Previous to the enactment of the presumptive tax, the government had put in place a turnover tax. That failed because the majority of small traders do not disclose their revenues, making it difficult for the tax man to calculate the tax owed by each business.

Kenya introducing more taxes at a time when many SMEs are closing shop

Going by the 2016 government report, in the five years leading to 2016, about 2.2 million small businesses have had to close shop. The owners cite an increasingly tough business environment. The Kenya National Bureau of Statistics (KNBS) in a report titled Micro, Small, and Medium Establishments, says the majority of small business closing shop blame it to shortage of operating funds, increasing cost of operation, and declining income.

Taxman under pressure to meet Government Expenditures

In the year 2017, Kenya borrowed more from China than it did in the previous three years combined. As at the end of 2017, the country owed China at least Ksh. 980 billion, making it the third (about $9.5 billion). Making Kenya the third highest debtor of Chinese loan in Africa after Angola and Ethiopia who owe China Ksh. 4.28 trillion and Ksh. 1.37 trillion respectively.

China has rolled out a ‘Belt and Road’ initiative where it is pursuing countries in need of loans for infrastructural development.

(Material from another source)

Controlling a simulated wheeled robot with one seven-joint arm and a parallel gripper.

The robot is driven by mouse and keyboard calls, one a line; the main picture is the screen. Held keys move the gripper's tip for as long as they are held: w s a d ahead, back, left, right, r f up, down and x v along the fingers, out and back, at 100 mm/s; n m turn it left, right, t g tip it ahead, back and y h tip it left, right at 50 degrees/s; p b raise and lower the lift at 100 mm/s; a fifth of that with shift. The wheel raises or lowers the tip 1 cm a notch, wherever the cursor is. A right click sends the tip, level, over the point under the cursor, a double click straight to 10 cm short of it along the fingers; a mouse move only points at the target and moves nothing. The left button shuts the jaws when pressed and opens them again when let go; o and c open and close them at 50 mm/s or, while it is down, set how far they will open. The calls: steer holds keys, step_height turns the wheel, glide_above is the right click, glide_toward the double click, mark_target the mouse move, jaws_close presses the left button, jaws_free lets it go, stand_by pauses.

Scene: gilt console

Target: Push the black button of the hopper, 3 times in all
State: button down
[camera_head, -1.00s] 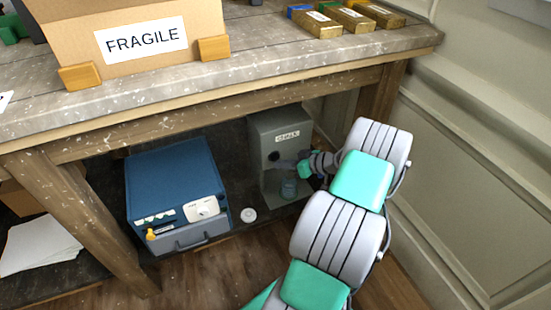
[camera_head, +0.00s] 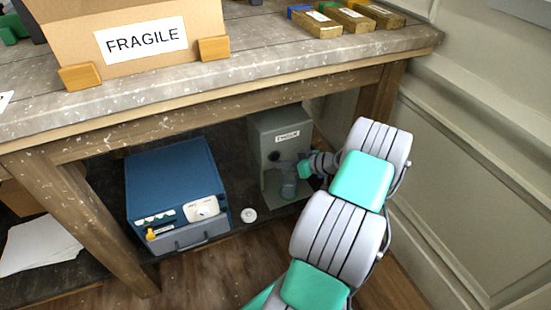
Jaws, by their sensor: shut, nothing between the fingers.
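The hopper (camera_head: 266,131) is a grey box with a white label, standing on the low shelf under the table. A small dark round spot, which looks like the black button (camera_head: 273,156), shows on its front below the label. My gripper (camera_head: 283,164) is shut and empty, with its fingers pointing left at the hopper's front, close to the button. I cannot tell whether the fingertips touch it.
A blue machine (camera_head: 170,180) with a yellow tap stands left of the hopper, and a small white disc (camera_head: 249,215) lies between them. The tabletop edge (camera_head: 230,78) overhangs the shelf. A table leg (camera_head: 380,95) and the panelled wall (camera_head: 470,160) are close to my arm.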

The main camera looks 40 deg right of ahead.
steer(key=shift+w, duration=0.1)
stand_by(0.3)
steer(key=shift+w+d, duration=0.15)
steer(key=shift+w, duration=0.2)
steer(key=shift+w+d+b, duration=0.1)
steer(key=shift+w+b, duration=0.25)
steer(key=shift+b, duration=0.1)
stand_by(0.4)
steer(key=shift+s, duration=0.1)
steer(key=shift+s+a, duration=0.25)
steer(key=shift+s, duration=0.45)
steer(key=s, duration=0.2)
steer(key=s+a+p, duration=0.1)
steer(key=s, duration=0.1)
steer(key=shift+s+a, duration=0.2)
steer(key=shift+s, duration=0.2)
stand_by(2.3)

That ‘Belt and Road’ initiative has turned out to be ‘honey trap’ or ‘debt diplomacy’ for some countries.

China has been criticized for its readiness and willingness to loan to vulnerable countries followed by a hardball debt collection. It has been likened to Shylock in the William Shakespeare’s Merchant of Venice.

Take, for instance, Sri Lanka where China built a port using its own companies, materials, and workers. When the port was finished and Sri Lanka unable to service the loan, not from just the construction of the port but also other China-funded projects in the country. China moved in and acquired unlimited use over the port for 99 years as a payment for the loan.

In Africa, Djibouti too developed an insatiable appetite for loans from China. However, when the loans matured, the small country was able to repay the loans, and a result had to hand over the port constructed by China over to the Chinese government.

Economists have long raised the red flag that Kenya is under threat of not being able to service its loan to China. Those concerns might just be true, given the fact Kenya is currently borrowing to service some of its old loans.